Set exercise :: Every line that holds "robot" should be shown.

Raw data ::
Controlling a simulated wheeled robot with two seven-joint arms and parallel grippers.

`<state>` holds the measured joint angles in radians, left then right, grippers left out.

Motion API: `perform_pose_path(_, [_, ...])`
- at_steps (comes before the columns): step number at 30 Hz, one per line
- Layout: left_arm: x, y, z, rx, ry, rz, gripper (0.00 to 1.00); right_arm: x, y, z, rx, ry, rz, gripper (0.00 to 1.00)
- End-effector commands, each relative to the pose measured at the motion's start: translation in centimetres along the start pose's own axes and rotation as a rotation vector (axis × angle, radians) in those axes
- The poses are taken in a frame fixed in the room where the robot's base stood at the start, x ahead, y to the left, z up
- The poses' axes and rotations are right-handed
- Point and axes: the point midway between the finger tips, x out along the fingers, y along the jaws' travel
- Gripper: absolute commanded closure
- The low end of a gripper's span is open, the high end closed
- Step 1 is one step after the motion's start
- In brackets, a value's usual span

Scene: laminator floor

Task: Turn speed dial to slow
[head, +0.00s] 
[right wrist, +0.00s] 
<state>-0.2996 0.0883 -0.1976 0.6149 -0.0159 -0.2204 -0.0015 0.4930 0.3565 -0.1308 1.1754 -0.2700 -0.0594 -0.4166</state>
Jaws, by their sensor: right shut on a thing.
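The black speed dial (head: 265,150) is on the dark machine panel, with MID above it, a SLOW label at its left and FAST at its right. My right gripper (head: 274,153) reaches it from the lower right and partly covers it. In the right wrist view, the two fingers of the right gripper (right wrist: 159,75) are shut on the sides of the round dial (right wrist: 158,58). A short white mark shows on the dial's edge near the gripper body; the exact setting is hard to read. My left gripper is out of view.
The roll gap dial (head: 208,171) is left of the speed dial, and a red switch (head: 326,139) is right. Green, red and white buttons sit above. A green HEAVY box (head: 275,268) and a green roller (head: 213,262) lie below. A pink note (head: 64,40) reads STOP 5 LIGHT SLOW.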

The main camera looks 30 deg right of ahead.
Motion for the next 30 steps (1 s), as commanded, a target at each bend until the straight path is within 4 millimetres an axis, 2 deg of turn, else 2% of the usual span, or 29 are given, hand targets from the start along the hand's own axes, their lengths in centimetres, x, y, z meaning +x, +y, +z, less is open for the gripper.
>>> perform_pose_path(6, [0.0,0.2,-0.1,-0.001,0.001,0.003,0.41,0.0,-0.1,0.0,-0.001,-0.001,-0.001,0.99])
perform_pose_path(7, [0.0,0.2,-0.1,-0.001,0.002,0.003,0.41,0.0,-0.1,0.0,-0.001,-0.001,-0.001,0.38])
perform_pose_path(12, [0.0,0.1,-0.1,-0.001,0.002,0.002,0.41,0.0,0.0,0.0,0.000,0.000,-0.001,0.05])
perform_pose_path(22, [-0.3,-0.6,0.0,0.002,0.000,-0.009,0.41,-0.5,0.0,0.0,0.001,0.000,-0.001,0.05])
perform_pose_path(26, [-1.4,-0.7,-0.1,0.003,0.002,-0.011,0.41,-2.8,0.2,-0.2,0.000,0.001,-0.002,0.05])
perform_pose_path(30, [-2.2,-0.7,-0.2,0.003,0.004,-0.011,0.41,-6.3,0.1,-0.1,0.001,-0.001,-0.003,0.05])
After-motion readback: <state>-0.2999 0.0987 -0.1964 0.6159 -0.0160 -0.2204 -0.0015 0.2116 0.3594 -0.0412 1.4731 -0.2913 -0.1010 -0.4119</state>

Final result ::
Controlling a simulated wheeled robot with two seven-joint arms and parallel grippers.
- The poses are taken in a frame fixed in the room where the robot's base stood at the start, x ahead, y to the left, z up

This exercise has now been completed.